**The exercise**
Give the data below again exactly as written, without its pictures.

>> Start Supplied information

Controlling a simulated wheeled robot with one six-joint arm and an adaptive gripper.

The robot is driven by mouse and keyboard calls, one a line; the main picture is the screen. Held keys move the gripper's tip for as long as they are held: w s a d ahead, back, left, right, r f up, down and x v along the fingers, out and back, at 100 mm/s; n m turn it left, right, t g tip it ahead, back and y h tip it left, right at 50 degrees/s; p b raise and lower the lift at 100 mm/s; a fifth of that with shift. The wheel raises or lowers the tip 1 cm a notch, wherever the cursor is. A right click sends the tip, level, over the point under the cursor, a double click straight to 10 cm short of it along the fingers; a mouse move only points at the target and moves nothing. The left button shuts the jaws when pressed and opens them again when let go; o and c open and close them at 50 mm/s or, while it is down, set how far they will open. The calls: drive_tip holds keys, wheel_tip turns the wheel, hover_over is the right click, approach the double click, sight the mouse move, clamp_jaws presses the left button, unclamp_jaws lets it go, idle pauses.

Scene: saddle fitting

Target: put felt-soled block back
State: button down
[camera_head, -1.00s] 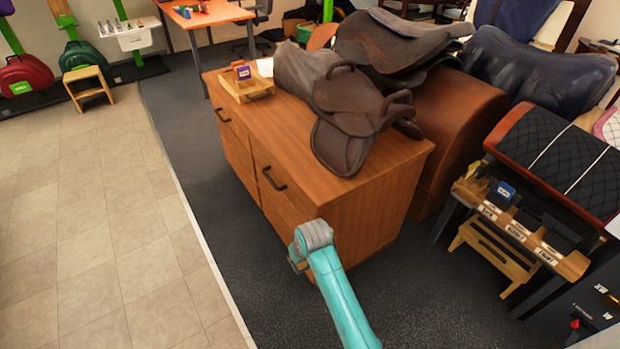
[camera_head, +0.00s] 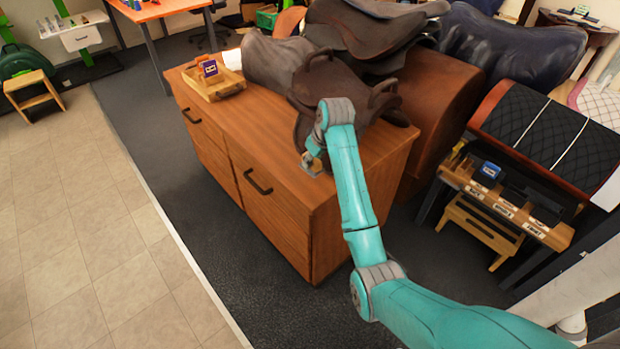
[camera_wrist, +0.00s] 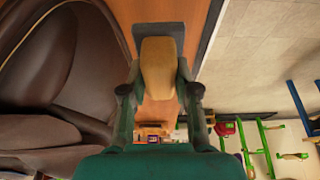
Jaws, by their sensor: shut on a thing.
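My gripper (camera_head: 311,157) is shut on the felt-soled block, just beside the brown saddle (camera_head: 338,92) over the near part of the cabinet top (camera_head: 262,125). In the wrist view the block (camera_wrist: 158,68) is a tan, rounded piece between the fingers of my gripper (camera_wrist: 158,92), with a flat dark grey sole at its far end. In the head view my wrist hides most of the block; a grey edge shows low at the cabinet top. I cannot tell whether the sole touches the wood.
A wooden tray (camera_head: 213,90) with an orange and a purple block stands on the cabinet's far left corner. At right, a wooden rack (camera_head: 505,205) has labelled slots and a blue block (camera_head: 489,170). A quilted pad (camera_head: 545,135) lies above it. Open floor (camera_head: 90,200) is at left.

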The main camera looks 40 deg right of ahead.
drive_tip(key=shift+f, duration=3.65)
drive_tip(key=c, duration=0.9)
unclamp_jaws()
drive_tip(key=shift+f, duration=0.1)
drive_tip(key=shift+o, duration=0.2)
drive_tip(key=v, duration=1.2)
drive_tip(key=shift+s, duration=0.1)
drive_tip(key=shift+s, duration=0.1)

>> End Supplied information

**Written response**
Controlling a simulated wheeled robot with one six-joint arm and an adaptive gripper.

The robot is driven by mouse and keyboard calls, one a line; the main picture is the screen. Held keys move the gripper's tip for as long as they are held: w s a d ahead, back, left, right, r f up, down and x v along the fingers, out and back, at 100 mm/s; n m turn it left, right, t g tip it ahead, back and y h tip it left, right at 50 degrees/s; p b raise and lower the lift at 100 mm/s; a fifth of that with shift. The wheel raises or lowers the tip 1 cm a notch, wherever the cursor is. A right click sends the tip, level, over the point under the cursor, a double click straight to 10 cm short of it along the fingers; a mouse move only points at the target and moves nothing. The left button shuts the jaws when pressed and opens them again when let go; o and c open and close them at 50 mm/s or, while it is down, set how far they will open. The calls: drive_tip holds keys, wheel_tip turns the wheel, hover_over is the right click, approach the double click, sight the mouse move, clamp_jaws presses the left button, unclamp_jaws lets it go, idle pauses.

Scene: saddle fitting

Target: put felt-soled block back
State: button down
[camera_head, -1.00s] 
[camera_head, +0.00s] 
[camera_wrist, +0.00s] 
Jaws, by their sensor: shut on a thing.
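My gripper (camera_head: 311,157) is shut on the felt-soled block, just beside the brown saddle (camera_head: 338,92) over the near part of the cabinet top (camera_head: 262,125). In the wrist view the block (camera_wrist: 158,68) is a tan, rounded piece between the fingers of my gripper (camera_wrist: 158,92), with a flat dark grey sole at its far end. In the head view my wrist hides most of the block; a grey edge shows low at the cabinet top. I cannot tell whether the sole touches the wood.
A wooden tray (camera_head: 213,90) with an orange and a purple block stands on the cabinet's far left corner. At right, a wooden rack (camera_head: 505,205) has labelled slots and a blue block (camera_head: 489,170). A quilted pad (camera_head: 545,135) lies above it. Open floor (camera_head: 90,200) is at left.

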The main camera looks 40 deg right of ahead.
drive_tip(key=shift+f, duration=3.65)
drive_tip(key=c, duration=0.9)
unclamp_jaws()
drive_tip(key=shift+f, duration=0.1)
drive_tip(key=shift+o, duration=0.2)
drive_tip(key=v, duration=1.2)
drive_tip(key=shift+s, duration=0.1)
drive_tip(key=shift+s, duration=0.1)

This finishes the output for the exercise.